◆ THE DATA

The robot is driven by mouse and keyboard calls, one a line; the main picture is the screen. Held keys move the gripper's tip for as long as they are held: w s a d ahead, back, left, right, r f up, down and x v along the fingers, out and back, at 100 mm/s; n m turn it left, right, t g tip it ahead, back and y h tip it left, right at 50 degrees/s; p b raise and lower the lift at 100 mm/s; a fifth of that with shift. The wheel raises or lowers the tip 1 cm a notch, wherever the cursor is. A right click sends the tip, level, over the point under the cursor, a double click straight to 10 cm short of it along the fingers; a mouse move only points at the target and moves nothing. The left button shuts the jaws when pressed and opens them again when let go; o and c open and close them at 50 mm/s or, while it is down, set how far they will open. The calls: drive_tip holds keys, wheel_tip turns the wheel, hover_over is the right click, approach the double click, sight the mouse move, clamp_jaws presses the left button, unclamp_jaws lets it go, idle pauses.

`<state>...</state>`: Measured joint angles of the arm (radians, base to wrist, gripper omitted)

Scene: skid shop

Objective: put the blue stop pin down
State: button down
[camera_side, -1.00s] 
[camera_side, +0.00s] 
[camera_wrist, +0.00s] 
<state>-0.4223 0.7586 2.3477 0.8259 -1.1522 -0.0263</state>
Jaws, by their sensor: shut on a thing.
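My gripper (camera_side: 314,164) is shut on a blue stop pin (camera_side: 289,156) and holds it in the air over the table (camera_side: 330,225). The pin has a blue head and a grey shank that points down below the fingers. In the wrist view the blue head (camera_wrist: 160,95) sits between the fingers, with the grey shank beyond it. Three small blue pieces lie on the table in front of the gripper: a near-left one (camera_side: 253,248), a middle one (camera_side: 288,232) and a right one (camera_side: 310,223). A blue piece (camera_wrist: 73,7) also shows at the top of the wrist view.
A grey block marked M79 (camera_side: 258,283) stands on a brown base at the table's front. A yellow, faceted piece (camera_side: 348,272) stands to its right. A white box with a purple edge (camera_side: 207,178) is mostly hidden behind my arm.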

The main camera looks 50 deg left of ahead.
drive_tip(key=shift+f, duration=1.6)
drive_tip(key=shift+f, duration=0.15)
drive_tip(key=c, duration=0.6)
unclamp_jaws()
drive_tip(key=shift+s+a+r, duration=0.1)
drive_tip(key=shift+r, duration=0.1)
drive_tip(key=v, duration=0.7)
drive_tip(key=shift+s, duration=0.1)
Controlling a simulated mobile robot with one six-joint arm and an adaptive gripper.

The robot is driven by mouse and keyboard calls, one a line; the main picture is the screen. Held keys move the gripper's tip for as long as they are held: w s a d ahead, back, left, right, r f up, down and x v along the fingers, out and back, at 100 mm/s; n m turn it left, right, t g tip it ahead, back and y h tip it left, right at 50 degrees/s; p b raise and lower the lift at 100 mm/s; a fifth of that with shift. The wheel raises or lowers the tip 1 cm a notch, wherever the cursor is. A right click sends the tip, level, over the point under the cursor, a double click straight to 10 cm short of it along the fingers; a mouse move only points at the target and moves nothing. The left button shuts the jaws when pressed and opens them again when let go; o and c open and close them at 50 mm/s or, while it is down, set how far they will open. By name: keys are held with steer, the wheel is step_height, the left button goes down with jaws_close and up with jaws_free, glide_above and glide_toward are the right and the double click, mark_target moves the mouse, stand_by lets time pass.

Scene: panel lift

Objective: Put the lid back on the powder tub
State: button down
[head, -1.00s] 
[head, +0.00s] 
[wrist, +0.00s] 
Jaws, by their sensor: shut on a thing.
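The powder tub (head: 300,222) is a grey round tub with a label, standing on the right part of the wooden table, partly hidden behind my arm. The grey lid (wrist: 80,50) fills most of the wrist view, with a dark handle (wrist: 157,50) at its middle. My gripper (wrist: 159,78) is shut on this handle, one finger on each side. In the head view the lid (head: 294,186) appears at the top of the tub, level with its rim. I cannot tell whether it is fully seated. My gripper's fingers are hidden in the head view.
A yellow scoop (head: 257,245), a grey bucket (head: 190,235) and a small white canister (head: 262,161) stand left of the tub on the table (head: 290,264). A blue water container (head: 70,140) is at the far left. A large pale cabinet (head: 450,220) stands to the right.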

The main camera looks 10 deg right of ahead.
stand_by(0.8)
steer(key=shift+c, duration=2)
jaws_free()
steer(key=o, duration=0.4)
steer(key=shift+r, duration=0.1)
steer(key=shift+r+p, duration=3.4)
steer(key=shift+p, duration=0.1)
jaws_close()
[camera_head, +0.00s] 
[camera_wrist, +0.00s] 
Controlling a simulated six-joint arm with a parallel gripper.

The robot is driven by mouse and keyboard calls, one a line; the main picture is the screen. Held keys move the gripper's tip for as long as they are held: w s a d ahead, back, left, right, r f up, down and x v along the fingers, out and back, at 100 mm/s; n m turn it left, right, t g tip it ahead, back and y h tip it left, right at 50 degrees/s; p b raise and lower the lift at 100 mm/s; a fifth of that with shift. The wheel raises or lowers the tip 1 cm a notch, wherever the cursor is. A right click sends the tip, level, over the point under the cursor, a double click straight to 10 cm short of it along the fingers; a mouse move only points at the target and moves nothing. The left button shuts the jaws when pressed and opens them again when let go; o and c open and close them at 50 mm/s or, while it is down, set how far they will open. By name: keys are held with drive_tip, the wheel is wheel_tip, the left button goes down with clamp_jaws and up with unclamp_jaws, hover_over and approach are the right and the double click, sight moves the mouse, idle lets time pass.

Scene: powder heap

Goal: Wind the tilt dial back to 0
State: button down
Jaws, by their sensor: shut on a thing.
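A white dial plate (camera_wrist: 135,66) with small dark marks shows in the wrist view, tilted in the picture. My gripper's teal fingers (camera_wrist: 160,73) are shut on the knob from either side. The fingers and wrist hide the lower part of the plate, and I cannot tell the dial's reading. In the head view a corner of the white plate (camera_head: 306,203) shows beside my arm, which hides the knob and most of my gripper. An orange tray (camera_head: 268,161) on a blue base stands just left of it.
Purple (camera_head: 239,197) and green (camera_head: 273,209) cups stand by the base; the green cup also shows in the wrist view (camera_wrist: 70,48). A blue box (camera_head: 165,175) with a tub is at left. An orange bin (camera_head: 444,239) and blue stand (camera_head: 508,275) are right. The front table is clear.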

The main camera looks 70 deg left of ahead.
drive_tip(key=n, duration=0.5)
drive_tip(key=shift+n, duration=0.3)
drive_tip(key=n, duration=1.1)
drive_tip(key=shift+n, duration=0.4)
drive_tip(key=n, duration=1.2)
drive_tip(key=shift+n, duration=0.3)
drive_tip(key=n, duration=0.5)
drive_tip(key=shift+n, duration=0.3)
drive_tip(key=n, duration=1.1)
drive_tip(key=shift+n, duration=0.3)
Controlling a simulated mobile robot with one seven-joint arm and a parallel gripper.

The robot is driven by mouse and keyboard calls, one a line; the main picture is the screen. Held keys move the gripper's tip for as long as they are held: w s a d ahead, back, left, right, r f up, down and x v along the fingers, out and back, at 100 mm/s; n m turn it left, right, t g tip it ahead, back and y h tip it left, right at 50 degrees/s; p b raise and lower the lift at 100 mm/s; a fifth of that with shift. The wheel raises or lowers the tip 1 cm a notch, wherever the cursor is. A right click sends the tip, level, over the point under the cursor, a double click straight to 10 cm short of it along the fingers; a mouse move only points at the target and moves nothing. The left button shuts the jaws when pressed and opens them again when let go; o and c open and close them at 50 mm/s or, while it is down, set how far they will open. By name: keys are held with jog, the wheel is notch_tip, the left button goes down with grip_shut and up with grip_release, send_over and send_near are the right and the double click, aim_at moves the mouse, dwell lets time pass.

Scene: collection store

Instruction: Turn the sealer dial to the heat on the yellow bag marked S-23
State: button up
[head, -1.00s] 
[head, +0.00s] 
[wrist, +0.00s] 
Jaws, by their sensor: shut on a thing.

◆ TASK
Return exactly, and only, the lines from the one containing "[camera_head, +0.00s]" down to the one containing "Controlling a simulated six-joint", with both of those lines included.

◆ RESULT BELOW
[camera_head, +0.00s] 
[camera_wrist, +0.00s] 
Controlling a simulated six-joint arm with a parallel gripper.

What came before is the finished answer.